▶ TASK GOAL
Only the lines from the one with "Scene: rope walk" through the one with "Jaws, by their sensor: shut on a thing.", inclusive, should be echoed exactly; pictures are left out.
==== ROWS
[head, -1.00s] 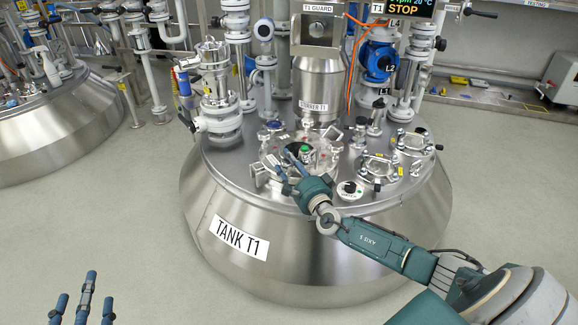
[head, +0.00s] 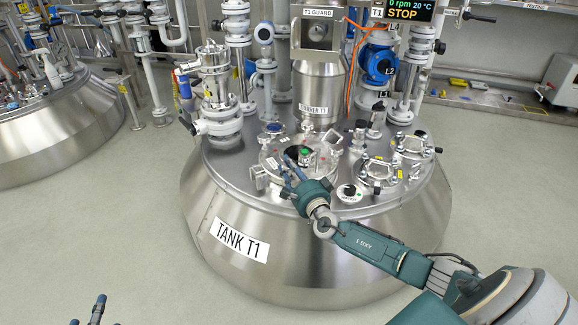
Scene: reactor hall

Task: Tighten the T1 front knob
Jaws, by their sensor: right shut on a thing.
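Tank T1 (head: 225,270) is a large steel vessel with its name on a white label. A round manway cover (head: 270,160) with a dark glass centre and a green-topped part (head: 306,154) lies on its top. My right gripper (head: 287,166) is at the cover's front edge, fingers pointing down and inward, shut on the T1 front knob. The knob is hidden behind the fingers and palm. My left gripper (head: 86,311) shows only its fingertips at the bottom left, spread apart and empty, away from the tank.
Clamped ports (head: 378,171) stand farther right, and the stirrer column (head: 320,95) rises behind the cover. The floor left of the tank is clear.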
========
==== ROWS
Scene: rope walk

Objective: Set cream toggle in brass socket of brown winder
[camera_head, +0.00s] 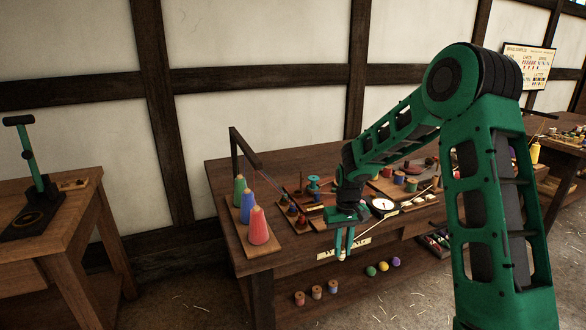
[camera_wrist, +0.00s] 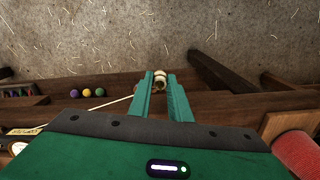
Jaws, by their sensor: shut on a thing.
========
▶ SOLUTION BELOW
Scene: rope walk

Objective: Set cream toggle in brass socket of brown winder
[camera_head, +0.00s] 
[camera_wrist, +0.00s] 
Jaws, by their sensor: shut on a thing.

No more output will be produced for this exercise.